Una lirica dal linguaggio stanco, condita di immagini già viste, il tremore, il fiore degli abbracci, e di nuovo il tremare, il nastro celestiale, tutte visioni di stampo prettamente ottocentesco e di struttura piuttosto banale che non richiedono particolare movimento creativo né comunicano alcunché a livello contenutistico, anche se Fresa ama spesso parlare di “poesia contro”, ma di fatto a quanto pare, non ne fa. Argomentativamente la lirica è totalmente innocua e priva di slancio vitale. È una poesia senza sangue, anemica. Di che cosa parla? Di una sinergia uomo-stagione che genera stupore e ricade nella luce dei fantasmi tra riccioli ed inviti? Ma siamo davvero ad una leziosità da 1850! Mancano le maniche a sbuffo e il cerchio nei vestiti delle dame. A Fresa forse sfugge che siamo nel XXI secolo.
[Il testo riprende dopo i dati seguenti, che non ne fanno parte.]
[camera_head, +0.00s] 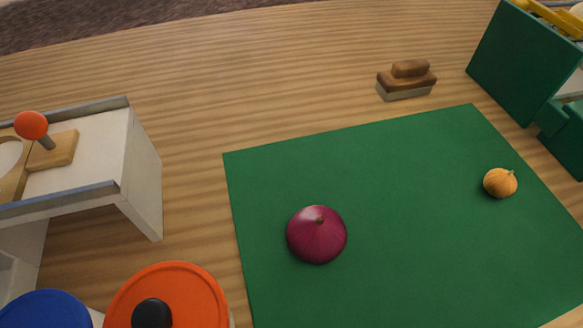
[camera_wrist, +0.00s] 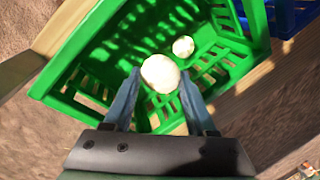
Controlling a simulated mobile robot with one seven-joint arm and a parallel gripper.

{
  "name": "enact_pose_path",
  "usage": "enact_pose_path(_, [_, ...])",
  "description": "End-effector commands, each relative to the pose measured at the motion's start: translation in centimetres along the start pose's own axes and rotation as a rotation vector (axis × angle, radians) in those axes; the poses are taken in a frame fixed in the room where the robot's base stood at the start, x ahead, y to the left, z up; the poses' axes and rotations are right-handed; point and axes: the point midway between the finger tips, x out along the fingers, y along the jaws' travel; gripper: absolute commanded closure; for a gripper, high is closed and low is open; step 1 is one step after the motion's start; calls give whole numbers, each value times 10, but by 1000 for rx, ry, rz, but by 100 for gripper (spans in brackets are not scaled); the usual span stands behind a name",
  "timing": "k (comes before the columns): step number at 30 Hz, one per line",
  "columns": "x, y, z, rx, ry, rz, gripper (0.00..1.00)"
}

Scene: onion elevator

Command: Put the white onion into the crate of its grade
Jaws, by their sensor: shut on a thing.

Nello specifico colleziona 12 sinestesie e 2 metafore il cui significato è oscuro. A noi pare che l’autore:
possieda in casa un volume di figure retoriche che copia-incolla senza un filo logico né un briciolo di slancio comunicativo;
non abbia la modestia di pubblicare su qualche quotidiano ovvero rivista (lo troverà qualche editore di stomaco forte che lo ospiti per la sua auto-ermeneia!) la decrittazione di ciò che scrive.

Se per lui ermetismo significa non comunicare nulla, ma fare semplicemente passerella per figures of speech che il lettore non riesce a decifrare nella portata semantica, a nostro modestissimo giudizio non ha la cognizione di che cosa sia il linguaggio metaforico. Egli qua gioca a fare la Sibilla cumana di provincia. Sembra il sordomuto di San Marco, (7, 34). Forse c’è bisogno dell’intervento taumaturgico e carismatico di Gesù Cristo per farlo parlare veramente senza limitarsi ad una sorta di LIS ossimoricamente scritta!
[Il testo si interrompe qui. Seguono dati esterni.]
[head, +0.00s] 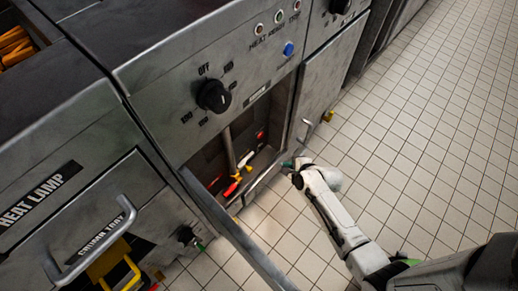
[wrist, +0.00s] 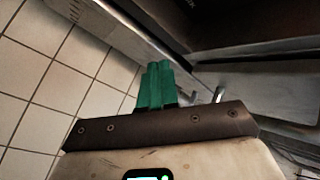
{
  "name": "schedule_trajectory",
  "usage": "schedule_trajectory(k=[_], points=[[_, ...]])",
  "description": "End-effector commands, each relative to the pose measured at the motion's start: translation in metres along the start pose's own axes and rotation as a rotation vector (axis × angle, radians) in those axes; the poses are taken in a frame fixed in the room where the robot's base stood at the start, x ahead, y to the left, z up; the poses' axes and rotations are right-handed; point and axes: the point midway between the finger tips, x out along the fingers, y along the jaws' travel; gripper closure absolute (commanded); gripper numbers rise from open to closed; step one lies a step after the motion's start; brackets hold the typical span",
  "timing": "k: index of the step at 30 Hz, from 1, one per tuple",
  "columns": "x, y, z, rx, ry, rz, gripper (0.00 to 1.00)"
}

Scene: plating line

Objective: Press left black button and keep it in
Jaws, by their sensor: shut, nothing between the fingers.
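My gripper (head: 288,163) is low in front of the grey machine, by the right edge of its open lower compartment. In the wrist view its green fingers (wrist: 159,86) are together and empty. A round black knob (head: 214,96) with printed settings around it is on the machine's front, up and left of my gripper and apart from it. A smaller black knob-like part (head: 186,236) is low on the left unit. I cannot tell which part is the left black button. No black button shows clearly in the wrist view.
The open compartment (head: 205,165) holds a pipe and red and yellow parts. Its door (head: 240,245) sticks out to the left of my arm. A blue button (head: 288,48) is higher up. A handled drawer (head: 105,230) is at left. Tiled floor (head: 420,150) is clear at right.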

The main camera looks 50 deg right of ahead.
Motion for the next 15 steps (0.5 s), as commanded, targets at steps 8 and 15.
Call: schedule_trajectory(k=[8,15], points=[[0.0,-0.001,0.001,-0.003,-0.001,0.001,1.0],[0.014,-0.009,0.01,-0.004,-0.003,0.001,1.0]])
Ma, fuor di ironia, siamo qui davvero a fare un bagno di umiltà per chiedergli di spiegarci che vogliano dire (elenchiamo qui con doverosa parafrasi sarcastica le sue mirabolanti associazioni espressive tra parole pertinenti a diverse sfere sensoriali tratte da “Poi subito il tremore”):
al verso 1 il parkinsonismo addormentato nelle precipitazioni atmosferiche;
al 4 un discreto casino occultato al riparo dal sole;
al 5 un’aspettativa a moto per scorrimento reciproco di strati paralleli di fluido;;
al 7 lo sbriciolamento dell’estensione lineare quando si patisce un contatto spigoloso con le braccia di Morfeo;
ai versi 8-9 un moto non sedato da Tavor non più acerbo, progressivamente più preoccupante ;
al 12 l’alito su una sassosa sorgente di radiazione elettromagnetica, costituita da determinate lunghezze d’onda, che permette la possibilità di vedere gli oggetti;
al 13 gli squarci nelle fitte emissioni sonore di precipitazioni idriche bibliche;
al 14 i cenni inariditi;
ai versi 18-19 i capelli al flambé in decesso su arti superiori non abbronzati;
al 21 i cenni avviluppati in fibre proteiche di origine animale atte a fornire tessuti pregiati;
al 22 il silenzio degli occhi meravigliati;
ai versi 24-25 gli spettri luminosi che avviluppano il meglio degli amplessi.

Fermiamoci qui in religiosa attesa delle sue decifrazioni; ci perdoni se siamo stati fin troppo irridenti di fronte al suo immenso simbolismo troppo arcano per noi vecchi incartapecoriti nel cervello!
Leggendo altre sue poesie l’impressione che il signor Fresa non possa spiegare nulla, perché non dica nulla, si è rafforzata.
In una delle sue ultime poesie di certi svenimenti a distanza, il poeta si chiede tra vari versi frammentari e incomprensibili: “Restiamo solo in piedi, oppure siamo davvero qui?”
Ecco bella domanda. Ma è sicuro di esserci davvero?
Noi nutriamo più di qualche dubbio, poeticamente parlando.